Zweimal weigerten sich die französischen Gerichte, Vincenzo Vecchi an Italien auszuliefern, wo der ehemalige Aktivist wegen seiner Teilnahme an zwei Demonstrationen nach einem Gesetz aus der Zeit des Faschismus zu zwölf Jahren und sechs Monaten Gefängnis verurteilt worden war1. Die Staatsanwaltschaft beschloss dennoch, die Angelegenheit vor den Berufungsgerichtshof zu bringen. Während wir auf diese Anhörung warten und vielleicht auf eine vierte, wenn die Staatsanwaltschaft ihr Ziel erreicht und ein drittes Urteil erwirkt, hat unser Freund Éric Vuillard uns und unseren Kollegen von L’Obs diese brillante Tribüne anvertraut, in der er die Asymmetrie der Kräfte und Mittel zwischen dem öffentlichen Ankläger und demjenigen, der unbedingt an den Pranger genagelt werden muss, beschwört.Gerechtigkeit ist nicht die neutrale Durchführung von Verfahren. Sie ist vor allem eine soziale Produktion, ihr Ergebnis ist nicht das einer mathematischen Operation, sondern eher eine Art Resultat. So wurden zwei europäische Haftbefehle gegen Vincenzo Vecchi ausgestellt, einer wegen seiner Teilnahme an einer Demonstration gegen die extreme Rechte in Mailand im Jahr 2006, der andere wegen seiner Teilnahme an den Demonstrationen gegen den G8 in Genua im Jahr 2001. Der erste Haftbefehl ist inzwischen abgelaufen. Es bleibt nur der zweite. Letztere fordert jedoch, dass Herr Vecchi der italienischen Justiz übergeben wird, um eine Strafe von zwölfeinhalb Jahren Gefängnis wegen Verwüstung und Plünderung zu verbüßen. Das Berufungsgericht in Rennes lehnte die Vollstreckung dieser Haftbefehle ab und ließ Herrn Vecchi, der sich seit drei Monaten in Haft befand, sofort frei. Der Staatsanwalt legte daraufhin Berufung beim Obersten Gerichtshof ein. Der Berufungsgerichtshof hob in einem einzigen Verfahrenspunkt die Entscheidung des Gerichts in Rennes auf und verwies den Fall zurück. Das Berufungsgericht in Angers wiederum lehnte die Vollstreckung ab. Die Staatsanwaltschaft legte erneut Berufung beim Obersten Berufungsgericht ein. Das geht nun schon seit eineinhalb Jahren so.

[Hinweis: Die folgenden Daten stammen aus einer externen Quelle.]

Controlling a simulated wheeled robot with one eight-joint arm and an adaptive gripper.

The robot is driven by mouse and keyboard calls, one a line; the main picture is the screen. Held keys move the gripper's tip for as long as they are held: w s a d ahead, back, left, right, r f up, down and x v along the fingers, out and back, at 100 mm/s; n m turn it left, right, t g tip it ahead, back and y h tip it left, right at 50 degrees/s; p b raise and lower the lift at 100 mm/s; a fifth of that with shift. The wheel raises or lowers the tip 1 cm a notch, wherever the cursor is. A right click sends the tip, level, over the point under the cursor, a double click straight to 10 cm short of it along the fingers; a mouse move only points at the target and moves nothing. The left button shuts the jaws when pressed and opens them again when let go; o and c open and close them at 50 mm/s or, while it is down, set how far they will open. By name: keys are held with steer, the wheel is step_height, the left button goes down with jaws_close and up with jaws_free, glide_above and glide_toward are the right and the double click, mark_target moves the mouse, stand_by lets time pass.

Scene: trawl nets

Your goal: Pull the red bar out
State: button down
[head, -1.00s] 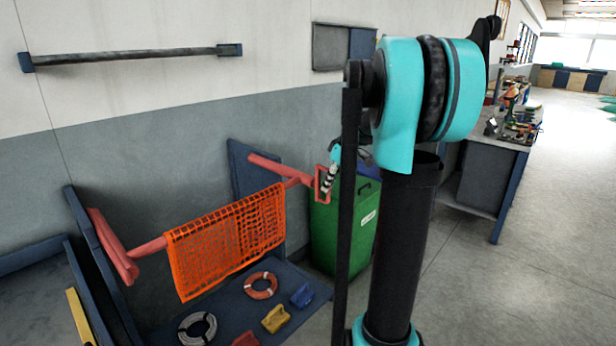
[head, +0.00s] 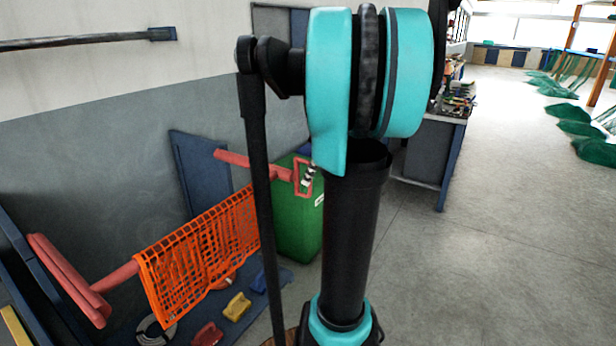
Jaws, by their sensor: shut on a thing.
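The red bar (head: 118,277) runs through the top edge of an orange net (head: 190,255), which hangs from it. A red bracket (head: 68,280) stands at its left end. At the right end is a rectangular red handle loop (head: 297,187), close to a red support arm (head: 235,160). My gripper (head: 308,176) is at this loop and shut on it. The gripper looks small, and my arm hides part of the wrist. I cannot tell from here how far the bar sits in its supports.
A green bin (head: 298,232) stands right behind the handle. Blue panels and posts (head: 190,165) frame the rack. Yellow, red and blue blocks (head: 237,306) and rings lie on the base below the net. A workbench (head: 440,150) is farther back; open floor lies to the right.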

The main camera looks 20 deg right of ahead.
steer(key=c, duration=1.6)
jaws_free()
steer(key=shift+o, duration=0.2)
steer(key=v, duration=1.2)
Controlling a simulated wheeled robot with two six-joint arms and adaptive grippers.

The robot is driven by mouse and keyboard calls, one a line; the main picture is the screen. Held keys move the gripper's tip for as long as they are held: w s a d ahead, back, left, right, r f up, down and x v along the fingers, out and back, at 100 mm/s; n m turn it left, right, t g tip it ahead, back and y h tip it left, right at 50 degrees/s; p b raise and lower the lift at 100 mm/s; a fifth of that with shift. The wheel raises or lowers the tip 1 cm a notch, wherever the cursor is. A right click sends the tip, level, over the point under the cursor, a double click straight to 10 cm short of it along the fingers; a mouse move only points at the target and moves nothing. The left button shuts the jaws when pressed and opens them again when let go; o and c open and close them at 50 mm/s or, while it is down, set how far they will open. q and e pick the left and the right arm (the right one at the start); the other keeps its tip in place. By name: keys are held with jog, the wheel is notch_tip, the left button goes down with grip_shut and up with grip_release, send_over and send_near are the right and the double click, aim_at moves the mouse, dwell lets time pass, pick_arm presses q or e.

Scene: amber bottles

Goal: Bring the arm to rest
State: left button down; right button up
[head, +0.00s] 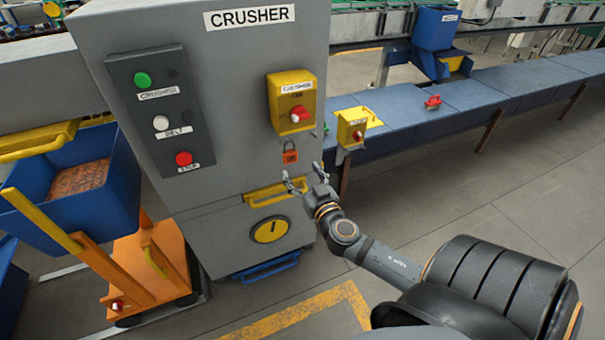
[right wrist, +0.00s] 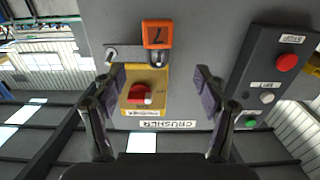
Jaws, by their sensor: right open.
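My right gripper (head: 303,176) is open and empty in front of the grey crusher cabinet (head: 225,100), just below an orange padlock (head: 290,156). In the right wrist view, which is upside down, the open fingers (right wrist: 161,82) stand apart on either side of the yellow switch box (right wrist: 160,92) with its red knob. The padlock (right wrist: 157,34) shows there clear of the fingers, its shackle towards the box. I cannot tell whether the shackle is closed through anything. My right arm reaches in from the lower right. My left gripper is not in view.
A black button panel (head: 160,108) with green, white and red buttons is on the cabinet's left. A yellow handle (head: 272,194) is close below the gripper. A blue bin (head: 75,190) stands left, a blue conveyor (head: 470,100) behind right. The floor at right is clear.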

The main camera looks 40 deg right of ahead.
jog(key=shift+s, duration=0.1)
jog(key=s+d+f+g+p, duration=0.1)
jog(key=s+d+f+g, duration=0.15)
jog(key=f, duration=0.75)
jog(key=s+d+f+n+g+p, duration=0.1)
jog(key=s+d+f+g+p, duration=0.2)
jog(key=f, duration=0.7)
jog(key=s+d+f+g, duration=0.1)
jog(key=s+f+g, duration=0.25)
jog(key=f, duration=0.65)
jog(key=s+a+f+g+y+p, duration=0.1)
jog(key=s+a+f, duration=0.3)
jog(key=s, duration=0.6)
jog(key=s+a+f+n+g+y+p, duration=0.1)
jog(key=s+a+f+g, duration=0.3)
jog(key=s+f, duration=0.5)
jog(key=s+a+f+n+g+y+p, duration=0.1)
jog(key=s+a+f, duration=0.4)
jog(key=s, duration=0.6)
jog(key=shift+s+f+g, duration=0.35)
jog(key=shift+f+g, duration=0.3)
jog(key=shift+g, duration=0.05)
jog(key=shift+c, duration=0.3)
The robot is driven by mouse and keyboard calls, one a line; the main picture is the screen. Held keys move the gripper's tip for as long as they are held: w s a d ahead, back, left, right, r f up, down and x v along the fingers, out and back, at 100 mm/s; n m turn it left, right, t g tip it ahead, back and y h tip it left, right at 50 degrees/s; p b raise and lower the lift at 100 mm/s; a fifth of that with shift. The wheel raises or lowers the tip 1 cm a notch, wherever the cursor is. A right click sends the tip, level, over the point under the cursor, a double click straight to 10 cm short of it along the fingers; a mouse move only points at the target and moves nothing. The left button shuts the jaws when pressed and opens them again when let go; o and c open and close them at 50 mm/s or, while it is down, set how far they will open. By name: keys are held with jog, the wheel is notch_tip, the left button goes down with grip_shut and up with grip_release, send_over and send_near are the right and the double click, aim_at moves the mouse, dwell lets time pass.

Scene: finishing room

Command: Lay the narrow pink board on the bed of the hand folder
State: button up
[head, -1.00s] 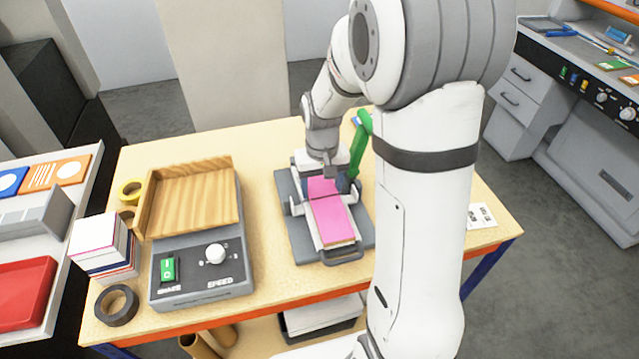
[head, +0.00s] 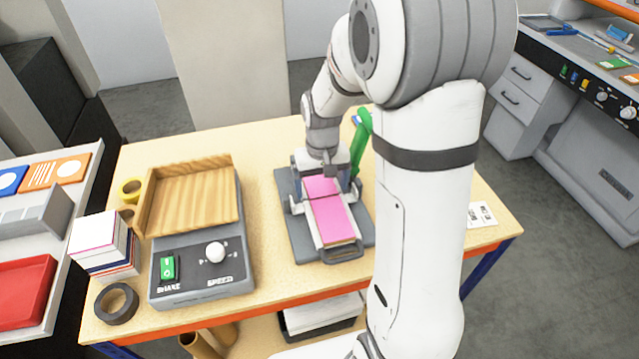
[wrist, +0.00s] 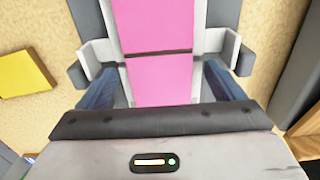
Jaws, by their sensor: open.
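The narrow pink board (head: 330,217) lies lengthwise on the bed of the grey hand folder (head: 295,240), between its side guides. A dark line crosses the board; it also shows in the wrist view (wrist: 158,28). My gripper (wrist: 160,85) is open, with one blue finger on each side of the board's near part and a gap to it on both sides. In the head view my gripper (head: 326,176) is at the folder's far end and partly hides it. The folder's green lever (head: 362,140) stands up beside my wrist.
A control box (head: 200,272) with a wooden tray (head: 190,197) stands left of the folder. Card stacks (head: 103,243) and a black tape roll (head: 116,303) are at the table's left edge. A yellow pad (wrist: 24,74) lies beside the folder. Bare table separates box and folder.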

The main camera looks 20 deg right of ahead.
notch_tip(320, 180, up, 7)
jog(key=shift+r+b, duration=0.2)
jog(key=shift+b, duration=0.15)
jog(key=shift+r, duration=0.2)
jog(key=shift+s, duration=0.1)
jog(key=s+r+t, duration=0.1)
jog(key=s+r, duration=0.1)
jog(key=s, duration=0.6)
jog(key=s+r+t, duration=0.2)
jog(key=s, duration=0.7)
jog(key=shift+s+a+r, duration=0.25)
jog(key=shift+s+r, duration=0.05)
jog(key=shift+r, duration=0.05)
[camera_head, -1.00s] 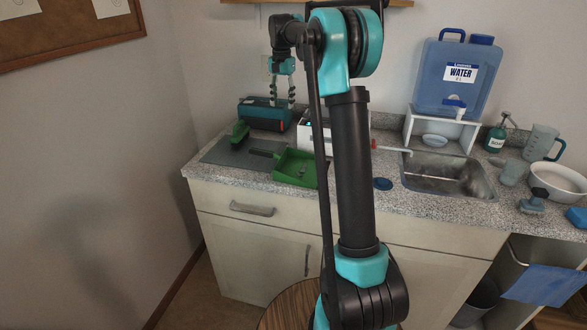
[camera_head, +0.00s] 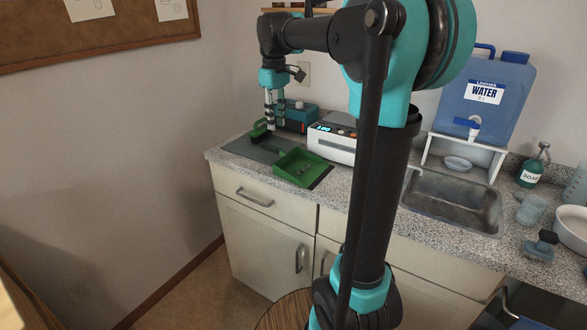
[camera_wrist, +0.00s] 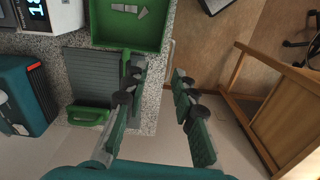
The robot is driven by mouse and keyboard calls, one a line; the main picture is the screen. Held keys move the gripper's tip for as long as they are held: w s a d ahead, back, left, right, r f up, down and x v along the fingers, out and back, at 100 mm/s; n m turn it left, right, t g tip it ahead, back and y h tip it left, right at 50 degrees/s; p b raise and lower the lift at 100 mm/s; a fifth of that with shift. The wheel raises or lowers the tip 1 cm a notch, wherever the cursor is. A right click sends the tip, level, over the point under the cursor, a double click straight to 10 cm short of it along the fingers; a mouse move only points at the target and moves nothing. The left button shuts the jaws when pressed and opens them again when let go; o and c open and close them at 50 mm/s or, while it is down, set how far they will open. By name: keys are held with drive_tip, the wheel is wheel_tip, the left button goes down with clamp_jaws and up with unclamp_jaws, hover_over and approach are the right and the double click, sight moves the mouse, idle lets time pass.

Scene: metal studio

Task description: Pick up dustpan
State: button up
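The green dustpan (camera_head: 300,166) lies on the counter, partly on a dark mat. Its open pan holds a few small grey pieces. In the wrist view the pan (camera_wrist: 105,35) is at the top, cut off by the edge. My gripper (camera_head: 274,112) is above the back of the mat, near a second green object (camera_head: 260,129), perhaps a brush. In the wrist view my gripper (camera_wrist: 160,85) is open, its fingers well apart and nothing between them. The green object (camera_wrist: 88,116) sits left of the fingers.
The grey mat (camera_head: 246,147) is at the counter's left end. A teal box (camera_head: 300,113) and a white device with a display (camera_head: 335,140) stand behind the dustpan. A sink (camera_head: 455,200) and water container (camera_head: 484,100) are right. The floor is beyond the counter edge.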

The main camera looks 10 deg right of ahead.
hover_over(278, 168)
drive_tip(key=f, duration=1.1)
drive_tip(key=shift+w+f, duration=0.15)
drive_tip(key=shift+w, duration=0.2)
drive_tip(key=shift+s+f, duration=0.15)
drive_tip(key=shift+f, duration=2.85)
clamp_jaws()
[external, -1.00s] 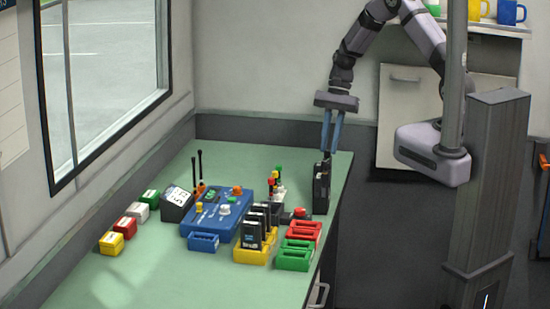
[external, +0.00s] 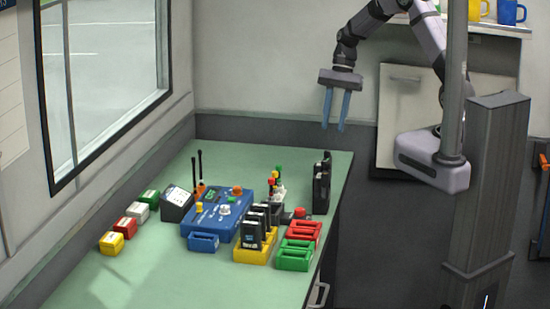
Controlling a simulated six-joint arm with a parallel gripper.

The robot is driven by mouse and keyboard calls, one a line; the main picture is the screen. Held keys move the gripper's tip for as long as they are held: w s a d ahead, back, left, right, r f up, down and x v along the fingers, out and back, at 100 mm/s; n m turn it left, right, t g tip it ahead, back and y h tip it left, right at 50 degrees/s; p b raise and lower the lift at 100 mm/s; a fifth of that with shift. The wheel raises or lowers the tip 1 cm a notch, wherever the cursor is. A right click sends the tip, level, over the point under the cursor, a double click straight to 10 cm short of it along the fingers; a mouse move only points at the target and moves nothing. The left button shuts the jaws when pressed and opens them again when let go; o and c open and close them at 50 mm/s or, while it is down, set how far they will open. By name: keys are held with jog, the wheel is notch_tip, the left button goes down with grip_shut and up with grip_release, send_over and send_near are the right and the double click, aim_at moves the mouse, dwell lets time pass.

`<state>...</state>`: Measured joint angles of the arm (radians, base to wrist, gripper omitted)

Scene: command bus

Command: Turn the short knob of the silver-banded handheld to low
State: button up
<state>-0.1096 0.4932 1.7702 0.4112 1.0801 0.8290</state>
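My gripper (external: 335,126) hangs in the air over the back right of the green counter. Its two blue fingers point down and stand apart with nothing between them. Below it, a black handheld (external: 320,190) stands upright near the counter's right edge, clear of the fingers. More dark handhelds (external: 252,234) stand in a yellow holder (external: 246,257). The silver band, the short knob and its setting are too small to make out on any of them.
A blue console (external: 228,215) with knobs sits mid-counter, with a dark display (external: 177,203) to its left. Red (external: 302,230) and green (external: 293,262) trays lie at the right. Several coloured boxes (external: 127,226) line the window side. The front left counter (external: 150,275) is clear.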

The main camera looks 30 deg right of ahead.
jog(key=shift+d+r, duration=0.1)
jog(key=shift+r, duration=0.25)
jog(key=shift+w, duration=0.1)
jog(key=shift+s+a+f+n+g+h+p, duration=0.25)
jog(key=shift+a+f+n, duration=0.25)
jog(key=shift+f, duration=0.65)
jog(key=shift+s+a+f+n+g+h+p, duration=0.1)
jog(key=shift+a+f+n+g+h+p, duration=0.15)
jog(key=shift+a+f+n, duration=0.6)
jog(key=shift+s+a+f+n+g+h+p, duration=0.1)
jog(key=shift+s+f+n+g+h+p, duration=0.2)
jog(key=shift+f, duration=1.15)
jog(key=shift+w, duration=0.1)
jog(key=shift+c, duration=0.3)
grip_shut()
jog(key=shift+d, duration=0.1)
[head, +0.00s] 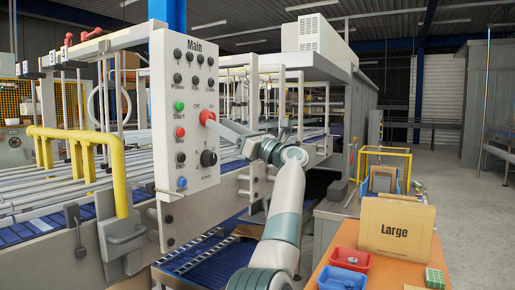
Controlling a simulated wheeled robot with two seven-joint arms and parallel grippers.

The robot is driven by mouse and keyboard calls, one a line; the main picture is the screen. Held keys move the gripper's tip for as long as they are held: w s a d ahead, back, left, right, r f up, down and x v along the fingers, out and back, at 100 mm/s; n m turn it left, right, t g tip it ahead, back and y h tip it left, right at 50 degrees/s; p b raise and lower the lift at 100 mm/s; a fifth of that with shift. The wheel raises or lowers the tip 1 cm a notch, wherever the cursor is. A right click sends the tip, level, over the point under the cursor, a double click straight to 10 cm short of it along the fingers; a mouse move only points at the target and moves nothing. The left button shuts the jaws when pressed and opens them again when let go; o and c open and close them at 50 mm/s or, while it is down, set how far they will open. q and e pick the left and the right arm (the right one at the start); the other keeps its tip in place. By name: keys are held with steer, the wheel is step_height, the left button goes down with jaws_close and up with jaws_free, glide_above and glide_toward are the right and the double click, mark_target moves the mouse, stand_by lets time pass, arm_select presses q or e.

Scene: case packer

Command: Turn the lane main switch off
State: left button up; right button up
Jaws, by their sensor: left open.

In diesem Fall haben zwei hohe Gerichte zu Gunsten von Vincenzo Vecchi entschieden. Dies zeigt eine ernst zu nehmende Einigkeit. Die Richter des Appellationsgerichts sind erfahren und kompetent. In zwei Fällen sah sich die Staatsanwaltschaft jedoch veranlasst, gegen ihre Entscheidung in Berufung zu gehen – zum Erstaunen aller. Es ist diese Unerbittlichkeit, die wir versuchen müssen zu verstehen, denn es ist nicht selbstverständlich, dass alle Wege der Berufung ausgeschöpft sind. Die Staatsanwaltschaft verfügt nicht über eine Tastatur, auf der sie möglichst viele Kombinationen spielen könnte. Die Berufung sollte nichts anderes sein als ein Weg, um Gerechtigkeit zu erlangen, ein Weg, um die Wahrheit zu erreichen.

Von den beiden europäischen Haftbefehlen, wegen denen Vincenzo Vecchi für drei Monate inhaftiert war, war derjenige, der sich auf die Demonstration in Mailand bezog, hinfällig geworden. Vincenzo Vecchi wurde von Italien zu einer Gesamtstrafe von 16 Jahren Gefängnis gesucht, 12 und ein halbes Jahr für den Haftbefehl für die Demonstrationen in Genua und vier Jahre für Mailand. Die Staatsanwaltschaft sah sich nicht in der Lage, die italienischen Gerichte um weitere Informationen bezüglich des Mailänder Haftbefehls zu bitten, trotz der Bedeutung einer solchen Verurteilung, von der man ironischerweise später erfuhr, dass sie bereits verbüßt worden war. Es ist erschreckend, dass bei so hohen Strafen so wenig Überprüfung stattfindet. Die Institution begünstigt dieses Verhalten in hohem Maße. Schlimmer noch, es ermutigt es, es fördert es. Die Abhängigkeit der Staatsanwaltschaft von der Exekutive, ihre hierarchische Unterordnung, die allgemeinen Weisungen der Staatskanzlei und telefonische Einzelweisungen sind bekannt. In einem solchen Rahmen ist es schwierig, Entscheidungen frei zu treffen, es herrscht die widersprüchliche Logik vor, die zu übereilten Entscheidungen ermutigt und Skrupel reduziert.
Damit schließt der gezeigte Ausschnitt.